--- Start of Stored data ---

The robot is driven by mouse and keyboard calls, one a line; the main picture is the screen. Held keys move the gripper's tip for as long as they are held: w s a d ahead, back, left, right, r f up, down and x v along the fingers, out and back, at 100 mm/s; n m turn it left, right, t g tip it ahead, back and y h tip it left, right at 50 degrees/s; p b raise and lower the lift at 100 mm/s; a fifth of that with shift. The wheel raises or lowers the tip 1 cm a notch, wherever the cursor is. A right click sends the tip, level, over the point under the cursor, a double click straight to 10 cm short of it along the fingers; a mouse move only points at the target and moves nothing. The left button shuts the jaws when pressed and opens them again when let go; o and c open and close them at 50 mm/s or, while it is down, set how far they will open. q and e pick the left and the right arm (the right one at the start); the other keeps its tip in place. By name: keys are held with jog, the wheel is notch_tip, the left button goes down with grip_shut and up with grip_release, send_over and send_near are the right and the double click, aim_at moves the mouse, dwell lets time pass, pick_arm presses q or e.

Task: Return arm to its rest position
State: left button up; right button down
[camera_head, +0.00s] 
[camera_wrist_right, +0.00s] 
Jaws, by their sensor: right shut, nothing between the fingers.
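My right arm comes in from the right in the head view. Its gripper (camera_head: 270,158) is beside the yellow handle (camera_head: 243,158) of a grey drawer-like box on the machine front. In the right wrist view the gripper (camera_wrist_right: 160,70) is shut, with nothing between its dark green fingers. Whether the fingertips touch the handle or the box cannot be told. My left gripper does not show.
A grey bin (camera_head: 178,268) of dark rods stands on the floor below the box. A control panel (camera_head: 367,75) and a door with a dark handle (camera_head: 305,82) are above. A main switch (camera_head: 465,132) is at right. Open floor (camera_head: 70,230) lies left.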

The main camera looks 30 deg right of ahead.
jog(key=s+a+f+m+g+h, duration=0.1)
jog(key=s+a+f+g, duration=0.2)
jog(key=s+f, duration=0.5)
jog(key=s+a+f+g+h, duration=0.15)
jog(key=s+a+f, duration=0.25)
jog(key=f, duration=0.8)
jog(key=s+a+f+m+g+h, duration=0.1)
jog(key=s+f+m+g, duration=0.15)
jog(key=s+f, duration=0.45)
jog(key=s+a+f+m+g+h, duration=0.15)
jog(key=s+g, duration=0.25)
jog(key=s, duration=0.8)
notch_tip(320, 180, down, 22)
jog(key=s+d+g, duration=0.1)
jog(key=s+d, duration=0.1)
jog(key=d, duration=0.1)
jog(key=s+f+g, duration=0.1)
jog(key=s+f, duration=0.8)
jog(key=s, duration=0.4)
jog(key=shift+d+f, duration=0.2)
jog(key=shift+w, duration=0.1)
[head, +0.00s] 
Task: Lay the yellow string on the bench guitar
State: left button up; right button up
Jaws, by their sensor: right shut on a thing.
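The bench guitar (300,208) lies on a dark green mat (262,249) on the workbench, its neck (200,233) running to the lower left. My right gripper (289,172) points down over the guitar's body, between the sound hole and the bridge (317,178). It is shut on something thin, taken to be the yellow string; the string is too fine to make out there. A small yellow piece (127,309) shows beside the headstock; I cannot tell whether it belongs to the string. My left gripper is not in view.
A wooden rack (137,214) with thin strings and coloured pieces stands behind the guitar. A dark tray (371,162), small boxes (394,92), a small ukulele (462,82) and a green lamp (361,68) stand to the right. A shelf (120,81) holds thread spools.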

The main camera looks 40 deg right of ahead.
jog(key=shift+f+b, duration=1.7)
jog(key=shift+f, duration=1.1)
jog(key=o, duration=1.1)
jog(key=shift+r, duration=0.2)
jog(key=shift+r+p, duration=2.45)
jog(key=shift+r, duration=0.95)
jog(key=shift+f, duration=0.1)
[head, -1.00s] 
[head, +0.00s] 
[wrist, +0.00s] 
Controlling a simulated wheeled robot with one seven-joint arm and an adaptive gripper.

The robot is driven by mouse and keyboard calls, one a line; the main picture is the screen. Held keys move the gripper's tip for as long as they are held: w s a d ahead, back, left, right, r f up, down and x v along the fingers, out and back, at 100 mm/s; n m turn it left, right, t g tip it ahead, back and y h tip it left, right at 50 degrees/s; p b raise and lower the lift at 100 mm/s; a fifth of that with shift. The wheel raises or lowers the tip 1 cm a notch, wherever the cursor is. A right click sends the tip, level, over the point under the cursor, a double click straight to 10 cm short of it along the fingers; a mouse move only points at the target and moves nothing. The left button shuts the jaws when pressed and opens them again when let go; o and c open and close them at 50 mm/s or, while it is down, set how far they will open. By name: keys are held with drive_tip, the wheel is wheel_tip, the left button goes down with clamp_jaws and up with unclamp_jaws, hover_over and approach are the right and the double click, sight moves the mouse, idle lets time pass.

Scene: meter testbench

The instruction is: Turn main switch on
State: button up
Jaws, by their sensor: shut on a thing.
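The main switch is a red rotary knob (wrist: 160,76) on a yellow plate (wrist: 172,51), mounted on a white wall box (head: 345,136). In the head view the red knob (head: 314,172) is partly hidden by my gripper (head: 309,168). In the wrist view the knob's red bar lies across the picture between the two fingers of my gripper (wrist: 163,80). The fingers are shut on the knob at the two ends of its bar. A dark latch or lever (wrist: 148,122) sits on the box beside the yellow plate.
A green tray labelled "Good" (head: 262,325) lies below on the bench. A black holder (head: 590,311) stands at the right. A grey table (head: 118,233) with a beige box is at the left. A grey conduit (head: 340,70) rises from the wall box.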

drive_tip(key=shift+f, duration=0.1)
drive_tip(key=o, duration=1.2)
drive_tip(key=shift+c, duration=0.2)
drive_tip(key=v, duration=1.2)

--- End of Stored data ---

» **Work to complete**: Among the entries above, identify all lines with "Task" and copy them.

» **Full answer**:
Task: Return arm to its rest position
Task: Lay the yellow string on the bench guitar

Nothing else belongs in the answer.